TASK DIRECTIONS |
Beginning with the line that contains "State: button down" and ending with the line that contains "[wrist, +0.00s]", reproduce each line exactly; include both and add nothing.

Saved entries:
================

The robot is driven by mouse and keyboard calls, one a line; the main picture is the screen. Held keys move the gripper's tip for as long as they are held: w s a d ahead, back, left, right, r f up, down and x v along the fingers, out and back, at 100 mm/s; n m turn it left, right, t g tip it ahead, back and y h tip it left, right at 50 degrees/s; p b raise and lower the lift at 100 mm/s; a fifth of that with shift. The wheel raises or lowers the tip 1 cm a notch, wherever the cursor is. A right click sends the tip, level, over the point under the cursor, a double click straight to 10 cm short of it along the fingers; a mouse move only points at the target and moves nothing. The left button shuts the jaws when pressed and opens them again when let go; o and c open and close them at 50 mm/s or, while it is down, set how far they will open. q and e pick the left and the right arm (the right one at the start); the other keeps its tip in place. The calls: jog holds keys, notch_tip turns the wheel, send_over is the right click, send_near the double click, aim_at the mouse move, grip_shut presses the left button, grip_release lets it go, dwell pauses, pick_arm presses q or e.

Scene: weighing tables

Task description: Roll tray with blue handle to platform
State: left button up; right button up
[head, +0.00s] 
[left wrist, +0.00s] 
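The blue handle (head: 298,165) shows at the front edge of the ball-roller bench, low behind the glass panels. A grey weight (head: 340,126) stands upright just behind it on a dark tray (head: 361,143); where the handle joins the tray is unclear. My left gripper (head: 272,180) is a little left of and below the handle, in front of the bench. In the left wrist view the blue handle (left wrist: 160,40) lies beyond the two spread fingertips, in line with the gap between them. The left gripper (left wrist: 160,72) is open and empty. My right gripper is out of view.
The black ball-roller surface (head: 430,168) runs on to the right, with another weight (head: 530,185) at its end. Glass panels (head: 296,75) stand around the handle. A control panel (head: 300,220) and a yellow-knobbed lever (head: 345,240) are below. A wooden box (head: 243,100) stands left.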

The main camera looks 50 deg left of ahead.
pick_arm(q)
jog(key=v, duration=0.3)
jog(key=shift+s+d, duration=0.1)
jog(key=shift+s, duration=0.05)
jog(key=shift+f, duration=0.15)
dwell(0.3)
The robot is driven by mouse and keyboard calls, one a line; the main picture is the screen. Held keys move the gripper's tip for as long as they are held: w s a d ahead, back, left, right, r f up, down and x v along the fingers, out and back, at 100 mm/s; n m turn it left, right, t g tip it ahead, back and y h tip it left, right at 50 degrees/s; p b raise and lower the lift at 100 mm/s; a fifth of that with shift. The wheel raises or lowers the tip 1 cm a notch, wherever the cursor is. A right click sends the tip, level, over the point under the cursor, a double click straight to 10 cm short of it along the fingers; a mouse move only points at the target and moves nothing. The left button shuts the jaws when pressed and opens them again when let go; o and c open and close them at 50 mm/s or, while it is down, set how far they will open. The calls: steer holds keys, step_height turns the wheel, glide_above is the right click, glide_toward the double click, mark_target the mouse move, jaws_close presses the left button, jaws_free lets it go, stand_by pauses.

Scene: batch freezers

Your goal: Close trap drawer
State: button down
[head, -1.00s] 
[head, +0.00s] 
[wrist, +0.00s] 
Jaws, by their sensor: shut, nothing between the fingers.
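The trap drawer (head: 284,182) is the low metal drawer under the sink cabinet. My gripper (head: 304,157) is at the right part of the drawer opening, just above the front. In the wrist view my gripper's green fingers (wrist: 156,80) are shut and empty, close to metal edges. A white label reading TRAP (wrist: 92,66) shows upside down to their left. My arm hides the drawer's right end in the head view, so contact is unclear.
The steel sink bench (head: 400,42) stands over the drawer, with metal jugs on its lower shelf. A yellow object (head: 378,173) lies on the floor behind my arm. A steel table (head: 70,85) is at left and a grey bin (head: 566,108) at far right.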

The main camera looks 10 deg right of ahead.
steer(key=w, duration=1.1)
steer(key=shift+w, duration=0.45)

================

SOLUTION TO THIS TASK |
State: button down
[head, -1.00s] 
[head, +0.00s] 
[wrist, +0.00s] 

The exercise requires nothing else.